When Rahane fell in the 34th over, to part-timer Behardien, India were on 191/2, leaving Kohli in a tricky position. The India vice-captain is not the man you want to come in when the required run rate is at over seven, with not too many overs remaining.

Kohli can go slam-bang if he is settled at the crease, but to settle, he takes a while, making that No.4 position a tricky one for the right-hander. So it proved as well, as South Africa fought back, with Kohli and Rohit struggling for runs in the six-and-a-half overs that followed. Kohli fell to Dale Steyn off the final ball of the 40th over, giving the perfect cue for MS Dhoni to show he was still that finisher extraordinaire.

Dhoni, though, was happy to play second fiddle to Rohit, who got to his hundred off 98 balls, as the right-hander took over again, smashing those sixes with consummate ease to inch India closet and closer.

At the five-overs-to-go mark, India needed 46, with Dhoni on just 8 in 14 balls at that point. Rohit would quickly get to his 150, off 132 balls, before losing his wicket, chipping one straight back to an ecstatic Imran Tahir.

With India needing another 35 from 23 balls, it was all down to Dhoni and Suresh Raina, only for Tahir to strike again as the latter went for the slog-sweep, which was mistimed to long-on.

Dhoni and Stuart Binny at the crease it was then, with India needing 31 from 19 and all the momentum with the Proteas. A bunch of trademark Dhoni twos and the equation was 22 from 12 balls. A wonderful lap shot off Steyn in the penultimate over, gave Dhoni the boundary he needed and India needing 11 from the final over, and over that would be bowled by the 20-year-old Rabada.

With Dhoni (31, 30b, 1x4) struggling with a stomach injury, Rabada (10-0-58-2) picked up the vital wicket of the India captain, giving South Africa a nail-biting victory, with Binny also falling next ball, leaving India to get an impossible seven runs off the final ball.

Earlier, Dhoni lost, now what looks like his customary coin toss, but South Africa chose to bat first, with the visitors thinking – let's post a big total on the board and then grind them in the afternoon.

It was a decent start from the India bowlers, with Quinton de Kock and Hashim Amla not allowed to run away with the game in the Powerplay overs.

However, the batsmen did not look really troubled either, with Dhoni's wish of some early morning movement coming to naught.
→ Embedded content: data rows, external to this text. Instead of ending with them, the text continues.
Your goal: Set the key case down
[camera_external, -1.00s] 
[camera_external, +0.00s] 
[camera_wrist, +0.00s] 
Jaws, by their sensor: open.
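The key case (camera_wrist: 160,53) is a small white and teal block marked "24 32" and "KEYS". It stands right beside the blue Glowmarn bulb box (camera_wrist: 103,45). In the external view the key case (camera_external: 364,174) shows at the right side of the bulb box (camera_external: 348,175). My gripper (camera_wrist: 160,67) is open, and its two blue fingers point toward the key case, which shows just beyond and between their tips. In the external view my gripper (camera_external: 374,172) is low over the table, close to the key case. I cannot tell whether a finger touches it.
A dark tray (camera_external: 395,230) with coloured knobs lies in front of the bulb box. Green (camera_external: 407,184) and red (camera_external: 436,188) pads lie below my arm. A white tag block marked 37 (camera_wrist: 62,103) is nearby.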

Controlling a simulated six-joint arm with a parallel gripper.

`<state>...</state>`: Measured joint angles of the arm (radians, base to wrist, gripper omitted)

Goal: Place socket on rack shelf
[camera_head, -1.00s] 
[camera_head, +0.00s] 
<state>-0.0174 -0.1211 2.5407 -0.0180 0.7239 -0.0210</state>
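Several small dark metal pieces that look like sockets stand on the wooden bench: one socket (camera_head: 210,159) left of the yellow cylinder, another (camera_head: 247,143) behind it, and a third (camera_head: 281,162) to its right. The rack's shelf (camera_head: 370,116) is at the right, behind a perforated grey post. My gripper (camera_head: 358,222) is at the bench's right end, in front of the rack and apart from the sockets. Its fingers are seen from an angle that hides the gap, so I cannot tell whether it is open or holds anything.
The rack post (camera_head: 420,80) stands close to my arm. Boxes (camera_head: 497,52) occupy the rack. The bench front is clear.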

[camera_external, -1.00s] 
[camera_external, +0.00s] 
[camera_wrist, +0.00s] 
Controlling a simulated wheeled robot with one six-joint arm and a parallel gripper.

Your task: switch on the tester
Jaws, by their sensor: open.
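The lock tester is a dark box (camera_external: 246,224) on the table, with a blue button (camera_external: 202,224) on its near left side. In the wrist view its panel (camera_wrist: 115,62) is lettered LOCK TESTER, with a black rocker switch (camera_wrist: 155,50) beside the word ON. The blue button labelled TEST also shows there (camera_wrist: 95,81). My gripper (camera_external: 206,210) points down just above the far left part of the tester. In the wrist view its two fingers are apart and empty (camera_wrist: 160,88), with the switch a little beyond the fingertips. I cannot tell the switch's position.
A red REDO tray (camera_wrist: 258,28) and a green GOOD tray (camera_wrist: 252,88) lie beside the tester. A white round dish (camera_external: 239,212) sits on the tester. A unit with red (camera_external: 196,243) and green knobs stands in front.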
That prompted the India skipper to bring on Ashwin in the ninth over, and the spin bowler answered his captain's call, bowling that perfect offspinner which found De Kock's (29, 33b, 5x4) outside edge with Suresh Raina taking a comfortable catch at first slip.

This is where India kind of allowed South Africa to get back into the game, though. Instead of going for the jugular with Ashwin (4.4-0-14-1), Dhoni decided to hold the offspinner back for AB De Villiers and the two left-handers – David Miller and JP Duminy – which in hindsight proved to be the wrong decision.

At the other end, Amit Mishra bowled wonderfully well, keeping things tight and always looking likely to pick up a wicket.

He picked up the vital one of Amla (37, 59b, 3x4) too, breaking a 59-run partnership in the process, with opener looking comfortable alongside Faf Du Plessis.

Ashwin was brought back with De Villiers, the man he dismissed twice in the T20I series, at the crease, however, it all went pear-shaped in the 32nd over, when the offspinner was forced off the field with a side strain, suffered while trying to stop a ball off his own bowling.

A bowler short – and that too his best bowler – the onus was even more on the other three main bowlers to pick up the slack, and pick it up they did as Umesh Yadav sent Du Plessis (62, 77b, 5x4, 1x6) back to the pavilion off a nice ball that tailed-in.

However, with De Villiers still at the crease and looking in that ominous "I am just waiting for the final few overs boys" mood, India still needed wickets to prevent the match from getting away from them.

Mishra dismissed Miller (13, 22b), another batsman so dangerous in the final overs, in the 41st over, bamboozling him with a flattish delivery with Dhoni whipping off the bails in a flash.

However, with De Villiers now settled, and Ashwin going back to the pavilion after just one more over, there was always going to be a final flurry, and even if Duminy (15, 17b, 1x6) was not allowed to make enough of an impact, the Superman, who got to his century off the final ball of the innings with a ridiculous six, along with Farhaan Behardien, ensured the South Africa bowlers would have a big score to defend, which they did, just about, in the end.